Exercise brief:
Copy all of the records below verbatim.

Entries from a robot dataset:
--- Start ---
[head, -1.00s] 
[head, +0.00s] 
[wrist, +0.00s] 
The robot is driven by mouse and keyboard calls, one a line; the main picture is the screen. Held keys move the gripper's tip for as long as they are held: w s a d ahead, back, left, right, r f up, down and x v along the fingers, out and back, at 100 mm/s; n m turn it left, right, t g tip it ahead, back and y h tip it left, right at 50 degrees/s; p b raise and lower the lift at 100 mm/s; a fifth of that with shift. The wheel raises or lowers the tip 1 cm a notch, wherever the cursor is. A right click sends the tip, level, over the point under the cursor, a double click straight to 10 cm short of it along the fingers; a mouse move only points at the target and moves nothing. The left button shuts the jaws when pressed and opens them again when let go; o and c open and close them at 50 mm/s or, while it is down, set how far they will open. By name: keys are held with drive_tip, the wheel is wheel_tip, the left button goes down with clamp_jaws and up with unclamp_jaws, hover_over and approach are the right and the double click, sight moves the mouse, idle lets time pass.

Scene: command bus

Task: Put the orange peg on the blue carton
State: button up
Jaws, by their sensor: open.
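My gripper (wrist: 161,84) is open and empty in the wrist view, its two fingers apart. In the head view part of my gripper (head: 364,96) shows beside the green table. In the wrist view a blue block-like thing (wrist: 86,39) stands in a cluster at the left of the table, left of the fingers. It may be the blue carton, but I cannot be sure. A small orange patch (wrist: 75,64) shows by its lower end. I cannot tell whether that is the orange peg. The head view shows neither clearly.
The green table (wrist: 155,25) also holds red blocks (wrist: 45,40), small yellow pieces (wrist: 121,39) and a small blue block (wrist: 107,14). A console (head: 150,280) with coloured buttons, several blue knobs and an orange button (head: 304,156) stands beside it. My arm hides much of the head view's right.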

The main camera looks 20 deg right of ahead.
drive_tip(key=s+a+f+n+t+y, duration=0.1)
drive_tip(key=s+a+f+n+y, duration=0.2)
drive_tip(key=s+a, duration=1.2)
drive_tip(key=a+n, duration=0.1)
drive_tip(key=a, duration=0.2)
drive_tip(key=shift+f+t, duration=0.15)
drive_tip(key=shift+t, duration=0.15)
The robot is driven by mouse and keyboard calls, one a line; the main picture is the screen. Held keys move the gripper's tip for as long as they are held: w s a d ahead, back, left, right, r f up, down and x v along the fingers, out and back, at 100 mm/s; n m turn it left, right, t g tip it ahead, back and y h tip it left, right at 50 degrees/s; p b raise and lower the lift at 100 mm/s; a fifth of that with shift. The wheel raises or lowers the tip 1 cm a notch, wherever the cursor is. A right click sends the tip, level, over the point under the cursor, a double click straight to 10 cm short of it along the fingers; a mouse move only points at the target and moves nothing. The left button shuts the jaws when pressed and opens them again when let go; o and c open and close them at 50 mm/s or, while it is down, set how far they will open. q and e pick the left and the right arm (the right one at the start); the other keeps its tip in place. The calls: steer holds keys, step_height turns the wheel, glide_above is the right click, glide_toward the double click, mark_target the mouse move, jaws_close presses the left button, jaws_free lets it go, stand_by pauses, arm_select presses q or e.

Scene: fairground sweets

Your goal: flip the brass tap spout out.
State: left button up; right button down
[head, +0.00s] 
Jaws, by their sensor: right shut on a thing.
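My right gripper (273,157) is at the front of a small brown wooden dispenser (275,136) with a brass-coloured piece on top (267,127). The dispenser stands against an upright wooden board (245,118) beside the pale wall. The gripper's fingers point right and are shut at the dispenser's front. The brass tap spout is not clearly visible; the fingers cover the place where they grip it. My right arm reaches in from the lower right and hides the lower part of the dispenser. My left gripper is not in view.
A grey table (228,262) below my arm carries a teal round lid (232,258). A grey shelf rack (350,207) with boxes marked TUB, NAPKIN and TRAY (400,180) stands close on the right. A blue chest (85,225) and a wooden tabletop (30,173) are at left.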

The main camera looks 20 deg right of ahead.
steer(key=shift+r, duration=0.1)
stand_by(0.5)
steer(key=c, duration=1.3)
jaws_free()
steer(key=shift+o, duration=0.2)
--- End ---
Written solution:
[head, -1.00s] 
[head, +0.00s] 
[wrist, +0.00s] 
The robot is driven by mouse and keyboard calls, one a line; the main picture is the screen. Held keys move the gripper's tip for as long as they are held: w s a d ahead, back, left, right, r f up, down and x v along the fingers, out and back, at 100 mm/s; n m turn it left, right, t g tip it ahead, back and y h tip it left, right at 50 degrees/s; p b raise and lower the lift at 100 mm/s; a fifth of that with shift. The wheel raises or lowers the tip 1 cm a notch, wherever the cursor is. A right click sends the tip, level, over the point under the cursor, a double click straight to 10 cm short of it along the fingers; a mouse move only points at the target and moves nothing. The left button shuts the jaws when pressed and opens them again when let go; o and c open and close them at 50 mm/s or, while it is down, set how far they will open. By name: keys are held with drive_tip, the wheel is wheel_tip, the left button goes down with clamp_jaws and up with unclamp_jaws, hover_over and approach are the right and the double click, sight moves the mouse, idle lets time pass.

Scene: command bus

Task: Put the orange peg on the blue carton
State: button up
Jaws, by their sensor: open.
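My gripper (wrist: 161,84) is open and empty in the wrist view, its two fingers apart. In the head view part of my gripper (head: 364,96) shows beside the green table. In the wrist view a blue block-like thing (wrist: 86,39) stands in a cluster at the left of the table, left of the fingers. It may be the blue carton, but I cannot be sure. A small orange patch (wrist: 75,64) shows by its lower end. I cannot tell whether that is the orange peg. The head view shows neither clearly.
The green table (wrist: 155,25) also holds red blocks (wrist: 45,40), small yellow pieces (wrist: 121,39) and a small blue block (wrist: 107,14). A console (head: 150,280) with coloured buttons, several blue knobs and an orange button (head: 304,156) stands beside it. My arm hides much of the head view's right.

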The main camera looks 20 deg right of ahead.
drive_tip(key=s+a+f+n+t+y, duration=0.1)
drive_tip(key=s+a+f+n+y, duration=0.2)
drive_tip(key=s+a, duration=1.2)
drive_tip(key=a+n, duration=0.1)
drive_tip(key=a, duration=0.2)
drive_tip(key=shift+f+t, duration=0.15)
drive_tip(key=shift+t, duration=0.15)
The robot is driven by mouse and keyboard calls, one a line; the main picture is the screen. Held keys move the gripper's tip for as long as they are held: w s a d ahead, back, left, right, r f up, down and x v along the fingers, out and back, at 100 mm/s; n m turn it left, right, t g tip it ahead, back and y h tip it left, right at 50 degrees/s; p b raise and lower the lift at 100 mm/s; a fifth of that with shift. The wheel raises or lowers the tip 1 cm a notch, wherever the cursor is. A right click sends the tip, level, over the point under the cursor, a double click straight to 10 cm short of it along the fingers; a mouse move only points at the target and moves nothing. The left button shuts the jaws when pressed and opens them again when let go; o and c open and close them at 50 mm/s or, while it is down, set how far they will open. q and e pick the left and the right arm (the right one at the start); the other keeps its tip in place. The calls: steer holds keys, step_height turns the wheel, glide_above is the right click, glide_toward the double click, mark_target the mouse move, jaws_close presses the left button, jaws_free lets it go, stand_by pauses, arm_select presses q or e.

Scene: fairground sweets

Your goal: flip the brass tap spout out.
State: left button up; right button down
[head, +0.00s] 
Jaws, by their sensor: right shut on a thing.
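My right gripper (273,157) is at the front of a small brown wooden dispenser (275,136) with a brass-coloured piece on top (267,127). The dispenser stands against an upright wooden board (245,118) beside the pale wall. The gripper's fingers point right and are shut at the dispenser's front. The brass tap spout is not clearly visible; the fingers cover the place where they grip it. My right arm reaches in from the lower right and hides the lower part of the dispenser. My left gripper is not in view.
A grey table (228,262) below my arm carries a teal round lid (232,258). A grey shelf rack (350,207) with boxes marked TUB, NAPKIN and TRAY (400,180) stands close on the right. A blue chest (85,225) and a wooden tabletop (30,173) are at left.

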The main camera looks 20 deg right of ahead.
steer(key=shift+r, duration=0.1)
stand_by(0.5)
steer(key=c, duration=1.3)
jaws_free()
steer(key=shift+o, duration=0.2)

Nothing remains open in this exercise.